Il était à la retraite après avoir fait fortune dans les affaires, donc il échangeait beaucoup avec mon père sur la conduite d’entreprise. Mais, il faut se rendre compte que 30% dans une PME, ça ne vaut rien ; ce n’est même pas une minorité de blocage.
Par la suite, son fils m’a demandé de racheter ses parts. Il n’était pas très intéressé et habitait loin. L’entreprise ne marchait pas très fort à ce moment-là, mais j’avais confiance que ça allait s'améliorer. On a mené une négociation équilibrée d’autant plus que cette branche de la famille a toujours été loyale.

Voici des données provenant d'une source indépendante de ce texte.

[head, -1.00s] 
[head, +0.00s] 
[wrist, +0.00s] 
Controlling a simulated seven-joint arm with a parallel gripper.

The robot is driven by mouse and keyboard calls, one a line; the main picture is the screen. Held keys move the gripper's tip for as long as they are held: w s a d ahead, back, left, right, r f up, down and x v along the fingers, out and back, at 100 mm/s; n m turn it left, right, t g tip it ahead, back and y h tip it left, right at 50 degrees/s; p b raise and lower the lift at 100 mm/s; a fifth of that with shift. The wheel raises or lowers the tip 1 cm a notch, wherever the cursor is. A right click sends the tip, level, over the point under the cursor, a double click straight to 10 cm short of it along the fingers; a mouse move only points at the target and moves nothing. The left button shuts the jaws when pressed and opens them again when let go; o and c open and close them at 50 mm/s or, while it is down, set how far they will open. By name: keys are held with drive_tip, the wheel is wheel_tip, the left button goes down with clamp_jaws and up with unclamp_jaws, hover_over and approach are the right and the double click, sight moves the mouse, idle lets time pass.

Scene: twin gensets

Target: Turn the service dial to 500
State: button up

Qu’est-ce que ça à provoquer chez vous ?
Quand j'ai tout remis dans une seule main – c'est un peu comme ça qu'on dit – j'ai tout d'un coup eu une pensée pour mon grand-père, qui était seul aux commandes. J’ai ressenti à la fois l'ivresse d'être chez soi, d'être seul, d'être chef, de ne rien avoir à partager et en même temps, la peur qui peut en résulter. J’ai essayé de me mettre dans la peau de mon grand-père au moment où il avait créé l'entreprise. Il était réfugié politique, a fui l’Italie de Mussolini. Qu'est-ce qu'il avait dans la tête pour monter cette boite d'appareillage électrique ? Quels étaient ses moteurs ? Quelle était son envie ? Qu'est-ce que c'est qu'il avait envie de secouer ?
Et vous avez trouvé des réponses ?
En tout cas, ça m’a fait réfléchir. Voilà, maintenant une vingtaine d'années que je suis en psychanalyse, à raison de deux séances d'une demi-heure par semaine. J'estime que pour être chef d'entreprise, il faut bien se connaître. Pas nécessairement en faisant de la psychanalyse mais je pense que c’est la démarche la plus profonde, salutaire. Cela permet de faire ce fameux pas de côté et de faire une recherche de la vérité en réfléchissant sur l'essence des choses.
Il m'est venu l'idée que l'entreprise, comme une personne physique, a aussi un ça, un moi, un surmoi, un inconscient, et qu’il est important de déterminer sa personnalité, ses actes et ses comportements.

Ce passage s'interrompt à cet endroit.